Zie ook: Kosmisch kookboek

Niet zonder reep
chocola naar Mars

S. M. de Bruijn
Wordt het biefstuk of kreeft voor het diner? In de vriezer van NASA's eerste ruimtestation Skylab –25 jaar geleden– waren beide te vinden. Vorige week deden twee astronauten voor het eerst het licht aan in de eerste brokstukken van het International Space Station (ISS), de opvolger van het Skylab en van het Russische ruimtestation Mir. Voorlopig moeten ze het doen met ingeblikt en drooggevroren voedsel.

Pas als het hele ruimtestation bijna klaar is –volgens de planning in 2003– wordt er ook een keuken gelanceerd. Tot die tijd blijven de koelkasten en vriezers gevuld met bloedmonsters, urine en chemicaliën voor wetenschappelijke experimenten. Desondanks moet het ISS onder meer de proeftuin worden voor een nieuwe generatie ruimtevoedsel: sla, wortelen en radijsjes van eigen buitenaardse bodem. Toekomstige ruimtemissies naar Mars krijgen een moestuin mee, zodat de astronauten onderweg hun eigen piepers kunnen verbouwen en na aankomst een 'akker' kunnen aanleggen op de rode planeet.

Zo'n tuin aan boord, op de maan of op Mars is niet zo simpel als het lijkt, legt dr. Jean Hunter uit. Ze is hoogleraar aan Cornell University in Ithaca (Verenigde Staten) en adviseert de NASA over voeding tijdens ruimtereizen. Eerder deze maand vertelde ze een groep voedseltechnologen in Noordwijkerhout hoe astronauten straks hun 'ruimteboerderij' onderhouden en tientallen lekkere gerechten kunnen klaarmaken. Smaakpanels aan haar universiteit buigen zich alvast over de tofoe custardtaart, chili con seitan, aardappelkoekjes, paprikasoep en geroosterde groentesandwich.

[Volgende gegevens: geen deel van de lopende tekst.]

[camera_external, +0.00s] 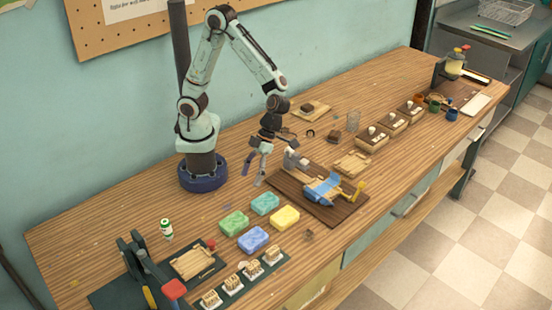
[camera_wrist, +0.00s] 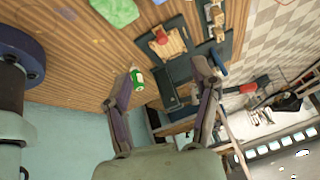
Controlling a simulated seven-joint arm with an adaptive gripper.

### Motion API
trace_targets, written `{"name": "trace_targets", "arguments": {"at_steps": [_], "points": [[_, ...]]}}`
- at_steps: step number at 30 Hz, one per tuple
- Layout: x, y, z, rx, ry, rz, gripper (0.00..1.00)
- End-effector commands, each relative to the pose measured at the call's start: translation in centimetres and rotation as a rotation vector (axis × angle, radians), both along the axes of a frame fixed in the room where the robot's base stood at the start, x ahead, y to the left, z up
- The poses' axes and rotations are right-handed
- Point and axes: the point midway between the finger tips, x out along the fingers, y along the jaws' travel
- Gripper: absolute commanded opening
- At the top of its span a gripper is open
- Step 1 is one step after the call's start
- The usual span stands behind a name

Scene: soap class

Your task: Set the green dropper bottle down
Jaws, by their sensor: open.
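In the wrist view, the bottle (camera_wrist: 138,82) shows beside the left fingertip of my open gripper (camera_wrist: 160,80). Nothing is between the fingers.
Green, teal, yellow and blue soap bars (camera_external: 254,238) lie right of the bottle. A dark board with a black-and-red tool (camera_external: 150,270) and a wooden tray (camera_external: 195,262) is in front. A dark wooden board (camera_external: 285,190) with a blue device lies right of my gripper.

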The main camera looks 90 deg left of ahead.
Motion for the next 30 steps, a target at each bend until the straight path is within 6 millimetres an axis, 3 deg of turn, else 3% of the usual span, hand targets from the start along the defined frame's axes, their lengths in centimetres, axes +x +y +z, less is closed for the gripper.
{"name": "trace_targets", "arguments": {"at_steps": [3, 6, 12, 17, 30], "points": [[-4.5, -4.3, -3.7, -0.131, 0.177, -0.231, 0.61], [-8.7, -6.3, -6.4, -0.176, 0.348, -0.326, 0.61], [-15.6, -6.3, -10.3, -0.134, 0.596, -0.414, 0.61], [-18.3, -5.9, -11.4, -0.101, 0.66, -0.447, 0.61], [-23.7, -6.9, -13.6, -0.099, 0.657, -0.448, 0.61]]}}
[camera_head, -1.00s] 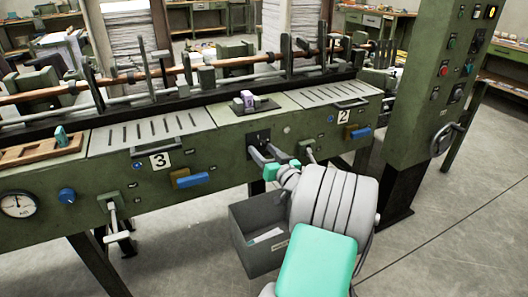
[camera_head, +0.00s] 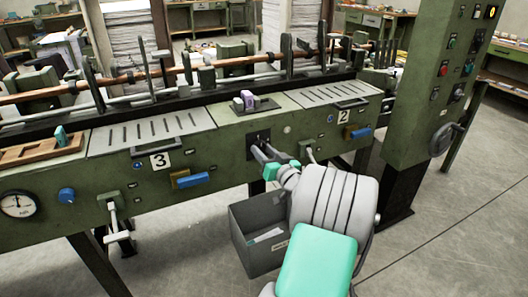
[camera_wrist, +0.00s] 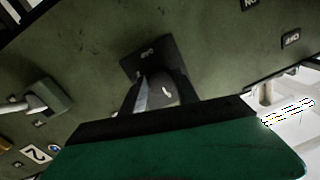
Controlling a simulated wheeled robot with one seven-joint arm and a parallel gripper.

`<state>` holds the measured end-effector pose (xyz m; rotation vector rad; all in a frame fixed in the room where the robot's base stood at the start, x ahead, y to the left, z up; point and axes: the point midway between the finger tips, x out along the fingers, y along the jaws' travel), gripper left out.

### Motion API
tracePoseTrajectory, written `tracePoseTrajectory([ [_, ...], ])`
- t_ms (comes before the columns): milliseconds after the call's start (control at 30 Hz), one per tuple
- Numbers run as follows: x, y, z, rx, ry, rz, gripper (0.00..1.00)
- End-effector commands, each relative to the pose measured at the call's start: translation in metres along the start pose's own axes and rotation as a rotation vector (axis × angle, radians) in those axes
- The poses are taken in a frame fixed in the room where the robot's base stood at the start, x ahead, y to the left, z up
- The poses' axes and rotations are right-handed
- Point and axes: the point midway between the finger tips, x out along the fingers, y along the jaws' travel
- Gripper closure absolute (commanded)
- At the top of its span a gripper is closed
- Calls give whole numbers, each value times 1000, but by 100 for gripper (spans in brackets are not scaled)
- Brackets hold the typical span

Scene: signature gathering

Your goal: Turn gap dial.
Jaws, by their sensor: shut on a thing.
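The gap dial (camera_wrist: 168,88) is a dark knob with a short white mark, on a black plate (camera_wrist: 148,58) whose small label appears upside down in the wrist view. In the head view the black plate (camera_head: 258,137) sits on the front of the green machine, below the purple block. My gripper (camera_head: 262,154) reaches the plate from the front right, and its grey fingers are closed on the dial. In the wrist view my gripper (camera_wrist: 155,92) covers part of the knob, and its green body hides the lower part of the picture.
A green control column (camera_head: 425,100) stands to the right. The floor at the right is clear.

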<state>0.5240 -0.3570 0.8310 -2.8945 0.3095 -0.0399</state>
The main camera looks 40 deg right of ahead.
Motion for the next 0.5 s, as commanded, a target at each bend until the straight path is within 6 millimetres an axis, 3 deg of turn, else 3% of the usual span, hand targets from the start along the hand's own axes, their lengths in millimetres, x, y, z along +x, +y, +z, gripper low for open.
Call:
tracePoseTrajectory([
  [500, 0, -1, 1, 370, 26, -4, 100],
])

„Het is onze bedoeling om minstens honderd hoofdzakelijk vegetarische gerechten te ontwikkelen, deels bekend, deels nieuw, die we kunnen maken uit een beperkt aantal gewassen. Het eten dat mensen op aarde samenstellen, is bereid uit tientallen of honderden verschillende plantensoorten, variërend van zeegroenten tot fruit en noten. Maar slechts tien tot dertig gewassen komen in aanmerking om op een andere planeet te worden verbouwd”.

'Ruimtewaardig'
Hunter en haar medewerkers moeten dus niet alleen een uitgekiend kosmisch kookboek samenstellen dat de astronauten voldoende calorieën en afwisseling biedt, maar ook uitzoeken welke gewassen 'ruimtewaardig' zijn. Dat houdt in dat ze snel groeien, dat ze 24 uur per dag kunstlicht verdragen en dat de teelt eenvoudig en betrouwbaar is.

Ze laat enkele proeftuintjes zien met aardappelen en radijs, op het Kennedy Space Center bij Cape Canaveral. De wanden van de groeicontainers zijn bedekt met spiegels om zoveel mogelijk licht bij de planten te brengen. De gewassen mogen niet te hoog zijn, want dat neemt veel kostbare ruimte in beslag. Gezeul met potgrond is overbodig, de wortels van de planten hangen in gesloten bakken waardoor een voedzame vloeistof circuleert. „Door de hydrocultuur groeien de planten sneller”, zegt Hunter.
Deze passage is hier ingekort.